> [Exercise objective]
Produce an exact copy of the lines from the line containing "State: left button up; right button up" through the last line of the listing below, both ends included, and nothing else.

[Start Recorded information]

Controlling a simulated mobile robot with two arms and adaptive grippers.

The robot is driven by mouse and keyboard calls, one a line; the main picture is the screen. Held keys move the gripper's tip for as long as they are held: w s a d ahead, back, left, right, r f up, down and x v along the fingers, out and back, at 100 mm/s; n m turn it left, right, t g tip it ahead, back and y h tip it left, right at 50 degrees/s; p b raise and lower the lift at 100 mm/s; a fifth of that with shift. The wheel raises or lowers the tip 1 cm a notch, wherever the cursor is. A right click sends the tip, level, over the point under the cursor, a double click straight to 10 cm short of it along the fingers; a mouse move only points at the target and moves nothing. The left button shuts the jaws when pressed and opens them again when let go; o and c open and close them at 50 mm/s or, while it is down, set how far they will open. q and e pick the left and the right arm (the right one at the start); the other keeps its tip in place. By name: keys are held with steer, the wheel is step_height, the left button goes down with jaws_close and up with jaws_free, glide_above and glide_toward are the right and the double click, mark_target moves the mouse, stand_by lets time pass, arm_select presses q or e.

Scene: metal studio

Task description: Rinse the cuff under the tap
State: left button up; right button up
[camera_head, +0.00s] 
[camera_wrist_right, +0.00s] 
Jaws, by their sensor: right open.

[End Recorded information]

> [Problem solution]
State: left button up; right button up
[camera_head, +0.00s] 
[camera_wrist_right, +0.00s] 
Jaws, by their sensor: right open.

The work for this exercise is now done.